**Directions:**
Return verbatim the inclusive range of lines running from the line that contains "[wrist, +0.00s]" to the line that contains "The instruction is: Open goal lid". Omit every other line.

**Data lines:**

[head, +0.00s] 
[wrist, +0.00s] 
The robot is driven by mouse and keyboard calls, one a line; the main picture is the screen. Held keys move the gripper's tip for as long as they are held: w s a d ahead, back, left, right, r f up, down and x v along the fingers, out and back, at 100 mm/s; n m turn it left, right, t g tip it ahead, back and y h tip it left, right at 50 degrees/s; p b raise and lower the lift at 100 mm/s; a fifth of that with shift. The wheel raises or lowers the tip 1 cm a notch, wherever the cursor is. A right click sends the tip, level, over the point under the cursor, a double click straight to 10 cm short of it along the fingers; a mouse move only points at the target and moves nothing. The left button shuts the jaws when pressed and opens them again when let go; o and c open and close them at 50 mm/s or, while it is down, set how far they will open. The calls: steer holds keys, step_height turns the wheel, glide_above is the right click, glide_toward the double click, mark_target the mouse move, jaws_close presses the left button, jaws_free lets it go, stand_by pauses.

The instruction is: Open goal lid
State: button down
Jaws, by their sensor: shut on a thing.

**Finished exercise:**
[wrist, +0.00s] 
The robot is driven by mouse and keyboard calls, one a line; the main picture is the screen. Held keys move the gripper's tip for as long as they are held: w s a d ahead, back, left, right, r f up, down and x v along the fingers, out and back, at 100 mm/s; n m turn it left, right, t g tip it ahead, back and y h tip it left, right at 50 degrees/s; p b raise and lower the lift at 100 mm/s; a fifth of that with shift. The wheel raises or lowers the tip 1 cm a notch, wherever the cursor is. A right click sends the tip, level, over the point under the cursor, a double click straight to 10 cm short of it along the fingers; a mouse move only points at the target and moves nothing. The left button shuts the jaws when pressed and opens them again when let go; o and c open and close them at 50 mm/s or, while it is down, set how far they will open. The calls: steer holds keys, step_height turns the wheel, glide_above is the right click, glide_toward the double click, mark_target the mouse move, jaws_close presses the left button, jaws_free lets it go, stand_by pauses.

The instruction is: Open goal lid

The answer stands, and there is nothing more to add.